Public Indecency: Toward a Queer Futurity in the Homiletical Instruction of Mainline Preachers

“Examining the experiences of openly queer preachers in the Mainline, who over the last five decades have been formed for the pulpit while also at the center of schismatic denominational debates, will provide critical insight for homiletical instruction for generations to come. ”

Team Members/Contributors

Jess Winderweedle Drew Theological School Contact Me

About this dissertation fellowship

In this dissertation, I will argue that an examination of the formative experiences of openly LGBTQIA+ Mainline Protestant preachers can uniquely inform and shift the pedagogical tasks and norms of the preaching classroom for all students of preaching – both those who identify as queer and those who do not. This shift relates specifically to the development of the person and performance of the preacher, the engagement of queer approaches to evaluating the preacher’s operational theological orthodoxy, and an understanding of the preaching task as a complex act of queer failure, resistance, and potentiality.

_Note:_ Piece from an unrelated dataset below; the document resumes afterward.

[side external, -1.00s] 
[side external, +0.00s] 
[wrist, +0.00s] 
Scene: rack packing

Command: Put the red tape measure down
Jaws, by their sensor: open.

To this end, I intend to conduct qualitative research, engaging openly queer Mainline preachers in conversations on the themes above through interviews. The qualitative findings will be interrogated theoretically by way of queer theory and gender studies, especially along the themes of gesture, presence, failure, and futurity; they will be theologically examined through the seemingly opposed lenses of the Wesleyan/pietistic tradition and Marcella Althaus-Reid’s seminal work, Indecent Theology. After establishing and examining the unique perspectives of openly queer Mainline preachers qualitatively, theoretically, and theologically, I will incorporate these learnings toward a queer-informed philosophy of pedagogy for both the introductory preaching classroom and continuing homiletical education which takes seriously the impact of queer preaching bodies and their dissonant relationship to ecclesial and homiletical norms.